- GIVEN RECORDS:

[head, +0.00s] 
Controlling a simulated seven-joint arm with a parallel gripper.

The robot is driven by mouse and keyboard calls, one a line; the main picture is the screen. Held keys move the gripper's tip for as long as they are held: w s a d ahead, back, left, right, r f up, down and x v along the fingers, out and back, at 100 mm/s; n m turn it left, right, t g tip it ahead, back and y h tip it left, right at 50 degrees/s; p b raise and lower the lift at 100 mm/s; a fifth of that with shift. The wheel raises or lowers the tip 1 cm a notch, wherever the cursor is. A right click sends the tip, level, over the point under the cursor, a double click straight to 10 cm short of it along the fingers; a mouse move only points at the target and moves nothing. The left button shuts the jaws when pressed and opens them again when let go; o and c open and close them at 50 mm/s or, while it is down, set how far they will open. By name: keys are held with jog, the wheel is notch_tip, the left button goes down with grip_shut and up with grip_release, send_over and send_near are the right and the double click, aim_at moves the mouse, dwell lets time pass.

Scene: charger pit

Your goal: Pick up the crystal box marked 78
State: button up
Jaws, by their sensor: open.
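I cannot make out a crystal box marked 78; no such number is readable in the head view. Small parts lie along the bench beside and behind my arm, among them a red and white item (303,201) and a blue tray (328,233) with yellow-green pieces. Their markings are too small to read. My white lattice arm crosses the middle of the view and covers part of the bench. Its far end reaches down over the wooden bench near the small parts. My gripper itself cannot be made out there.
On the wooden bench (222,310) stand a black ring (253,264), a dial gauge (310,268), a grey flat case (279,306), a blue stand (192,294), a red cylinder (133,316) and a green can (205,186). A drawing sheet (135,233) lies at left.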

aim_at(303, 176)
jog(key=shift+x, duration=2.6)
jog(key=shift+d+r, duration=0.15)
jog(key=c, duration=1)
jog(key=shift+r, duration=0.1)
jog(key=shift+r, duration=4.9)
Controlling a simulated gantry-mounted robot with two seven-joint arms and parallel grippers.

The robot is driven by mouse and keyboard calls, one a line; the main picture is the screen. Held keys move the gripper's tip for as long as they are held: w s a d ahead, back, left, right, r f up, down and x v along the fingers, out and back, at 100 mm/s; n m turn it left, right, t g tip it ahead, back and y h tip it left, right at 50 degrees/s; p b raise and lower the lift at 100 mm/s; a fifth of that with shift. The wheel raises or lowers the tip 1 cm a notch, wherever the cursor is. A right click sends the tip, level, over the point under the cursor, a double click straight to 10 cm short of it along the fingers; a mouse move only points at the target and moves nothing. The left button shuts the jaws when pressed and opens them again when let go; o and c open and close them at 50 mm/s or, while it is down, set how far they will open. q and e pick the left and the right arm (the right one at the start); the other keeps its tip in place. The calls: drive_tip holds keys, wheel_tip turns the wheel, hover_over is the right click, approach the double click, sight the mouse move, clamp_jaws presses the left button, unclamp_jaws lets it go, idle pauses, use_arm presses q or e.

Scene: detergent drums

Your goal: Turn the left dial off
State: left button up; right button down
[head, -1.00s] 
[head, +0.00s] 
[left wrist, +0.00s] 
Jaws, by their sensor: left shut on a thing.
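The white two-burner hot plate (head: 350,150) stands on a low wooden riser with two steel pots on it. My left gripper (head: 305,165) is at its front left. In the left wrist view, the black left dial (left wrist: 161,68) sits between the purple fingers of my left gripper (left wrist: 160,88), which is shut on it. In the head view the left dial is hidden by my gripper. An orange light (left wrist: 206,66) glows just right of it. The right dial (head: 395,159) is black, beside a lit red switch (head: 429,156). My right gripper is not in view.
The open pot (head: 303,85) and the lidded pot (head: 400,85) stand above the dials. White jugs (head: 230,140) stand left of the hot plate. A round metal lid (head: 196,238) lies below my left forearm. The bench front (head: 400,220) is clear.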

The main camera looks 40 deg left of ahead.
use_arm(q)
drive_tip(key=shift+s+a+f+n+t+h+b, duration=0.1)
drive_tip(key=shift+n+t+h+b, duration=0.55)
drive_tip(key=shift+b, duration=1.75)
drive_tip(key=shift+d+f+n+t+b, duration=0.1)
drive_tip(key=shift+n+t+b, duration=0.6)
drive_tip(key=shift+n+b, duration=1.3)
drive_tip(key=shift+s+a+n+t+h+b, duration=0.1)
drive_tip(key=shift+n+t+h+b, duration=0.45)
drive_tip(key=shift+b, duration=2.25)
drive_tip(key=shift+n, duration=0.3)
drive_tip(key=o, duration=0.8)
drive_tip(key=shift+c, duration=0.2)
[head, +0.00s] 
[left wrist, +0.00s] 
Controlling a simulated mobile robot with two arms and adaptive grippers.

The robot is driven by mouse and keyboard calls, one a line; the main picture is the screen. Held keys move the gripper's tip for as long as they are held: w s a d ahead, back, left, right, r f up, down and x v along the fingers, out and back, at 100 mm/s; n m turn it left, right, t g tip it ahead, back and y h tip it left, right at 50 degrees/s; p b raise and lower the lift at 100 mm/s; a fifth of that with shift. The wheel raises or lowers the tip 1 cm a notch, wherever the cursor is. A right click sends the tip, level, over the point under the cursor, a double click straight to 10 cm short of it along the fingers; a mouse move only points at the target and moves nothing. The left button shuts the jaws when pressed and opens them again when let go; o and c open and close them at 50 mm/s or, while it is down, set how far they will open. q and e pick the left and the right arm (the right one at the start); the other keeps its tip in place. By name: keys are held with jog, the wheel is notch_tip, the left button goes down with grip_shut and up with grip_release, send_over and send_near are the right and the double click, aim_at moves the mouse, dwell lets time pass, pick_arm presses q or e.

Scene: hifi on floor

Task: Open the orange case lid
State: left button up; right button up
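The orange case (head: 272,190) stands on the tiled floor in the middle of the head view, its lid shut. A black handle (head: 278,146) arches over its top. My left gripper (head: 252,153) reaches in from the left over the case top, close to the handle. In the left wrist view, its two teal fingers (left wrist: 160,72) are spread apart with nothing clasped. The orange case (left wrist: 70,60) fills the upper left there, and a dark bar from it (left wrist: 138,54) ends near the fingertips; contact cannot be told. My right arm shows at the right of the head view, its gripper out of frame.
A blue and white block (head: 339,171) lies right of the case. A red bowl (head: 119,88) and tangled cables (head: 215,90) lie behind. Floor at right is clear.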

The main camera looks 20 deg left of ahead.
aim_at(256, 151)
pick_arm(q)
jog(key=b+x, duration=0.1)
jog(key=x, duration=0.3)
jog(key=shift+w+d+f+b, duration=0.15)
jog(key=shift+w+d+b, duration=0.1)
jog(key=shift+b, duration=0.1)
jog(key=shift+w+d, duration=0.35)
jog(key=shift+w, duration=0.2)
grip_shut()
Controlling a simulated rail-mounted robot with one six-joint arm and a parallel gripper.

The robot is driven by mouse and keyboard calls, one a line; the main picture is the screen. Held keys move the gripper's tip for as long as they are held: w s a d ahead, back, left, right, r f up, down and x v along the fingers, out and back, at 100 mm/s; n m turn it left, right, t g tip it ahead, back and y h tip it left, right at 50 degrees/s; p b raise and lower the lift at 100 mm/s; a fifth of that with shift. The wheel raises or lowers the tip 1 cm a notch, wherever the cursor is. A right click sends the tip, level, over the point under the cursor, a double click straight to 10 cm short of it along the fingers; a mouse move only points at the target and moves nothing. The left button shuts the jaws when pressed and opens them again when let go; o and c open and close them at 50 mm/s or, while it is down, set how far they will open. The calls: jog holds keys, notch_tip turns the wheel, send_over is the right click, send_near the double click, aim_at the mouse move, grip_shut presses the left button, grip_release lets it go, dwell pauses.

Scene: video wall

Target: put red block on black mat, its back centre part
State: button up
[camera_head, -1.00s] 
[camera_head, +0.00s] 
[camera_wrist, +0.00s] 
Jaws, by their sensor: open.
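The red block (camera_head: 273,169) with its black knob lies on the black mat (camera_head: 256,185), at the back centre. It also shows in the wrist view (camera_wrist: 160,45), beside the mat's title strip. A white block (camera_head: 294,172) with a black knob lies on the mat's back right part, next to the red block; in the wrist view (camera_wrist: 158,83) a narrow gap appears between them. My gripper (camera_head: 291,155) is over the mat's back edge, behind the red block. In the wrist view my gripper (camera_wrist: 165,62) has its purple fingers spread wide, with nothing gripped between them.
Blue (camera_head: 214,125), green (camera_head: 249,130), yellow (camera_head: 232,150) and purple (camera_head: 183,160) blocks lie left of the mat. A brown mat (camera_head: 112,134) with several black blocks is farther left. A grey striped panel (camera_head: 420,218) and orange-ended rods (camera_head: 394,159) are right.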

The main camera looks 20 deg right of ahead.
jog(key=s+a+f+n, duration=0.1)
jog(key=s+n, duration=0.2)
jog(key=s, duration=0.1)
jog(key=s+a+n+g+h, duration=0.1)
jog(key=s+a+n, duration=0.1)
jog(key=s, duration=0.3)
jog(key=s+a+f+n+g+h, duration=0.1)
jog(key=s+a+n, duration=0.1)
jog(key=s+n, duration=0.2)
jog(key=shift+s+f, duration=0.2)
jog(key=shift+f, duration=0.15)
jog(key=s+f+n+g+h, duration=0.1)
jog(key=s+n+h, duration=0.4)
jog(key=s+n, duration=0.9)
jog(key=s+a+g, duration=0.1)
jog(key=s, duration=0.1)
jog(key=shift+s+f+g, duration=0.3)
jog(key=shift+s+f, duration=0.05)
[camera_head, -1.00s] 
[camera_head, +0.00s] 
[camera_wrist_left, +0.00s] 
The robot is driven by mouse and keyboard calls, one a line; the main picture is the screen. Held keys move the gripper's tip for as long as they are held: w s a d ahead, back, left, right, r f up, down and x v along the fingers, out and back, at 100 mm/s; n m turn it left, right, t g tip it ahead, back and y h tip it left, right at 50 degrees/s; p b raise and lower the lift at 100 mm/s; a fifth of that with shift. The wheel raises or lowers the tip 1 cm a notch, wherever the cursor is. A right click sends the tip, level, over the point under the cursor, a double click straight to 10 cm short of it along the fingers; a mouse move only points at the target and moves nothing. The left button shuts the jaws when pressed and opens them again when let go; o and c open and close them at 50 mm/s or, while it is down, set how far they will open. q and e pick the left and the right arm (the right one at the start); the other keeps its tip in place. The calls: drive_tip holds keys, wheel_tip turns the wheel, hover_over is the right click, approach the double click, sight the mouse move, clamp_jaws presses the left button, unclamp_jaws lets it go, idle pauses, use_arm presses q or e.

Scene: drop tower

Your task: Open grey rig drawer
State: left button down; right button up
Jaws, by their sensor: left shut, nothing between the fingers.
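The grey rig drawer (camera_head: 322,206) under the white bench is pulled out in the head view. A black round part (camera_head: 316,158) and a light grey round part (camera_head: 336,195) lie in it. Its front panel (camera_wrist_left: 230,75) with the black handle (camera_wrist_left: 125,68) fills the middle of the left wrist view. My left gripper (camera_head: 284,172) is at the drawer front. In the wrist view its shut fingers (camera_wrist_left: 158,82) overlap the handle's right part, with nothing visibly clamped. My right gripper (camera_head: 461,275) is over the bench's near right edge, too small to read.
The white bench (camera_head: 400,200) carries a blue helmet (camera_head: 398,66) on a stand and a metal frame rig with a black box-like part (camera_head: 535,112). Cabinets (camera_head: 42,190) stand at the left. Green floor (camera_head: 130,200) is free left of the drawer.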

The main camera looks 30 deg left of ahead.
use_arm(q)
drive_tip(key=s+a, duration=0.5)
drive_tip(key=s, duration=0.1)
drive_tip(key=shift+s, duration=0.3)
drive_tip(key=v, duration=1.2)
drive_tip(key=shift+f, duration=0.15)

- TASK PROMPT: Copy out the lines in which the string "seven" appears.

- REPLY:
Controlling a simulated seven-joint arm with a parallel gripper.
Controlling a simulated gantry-mounted robot with two seven-joint arms and parallel grippers.

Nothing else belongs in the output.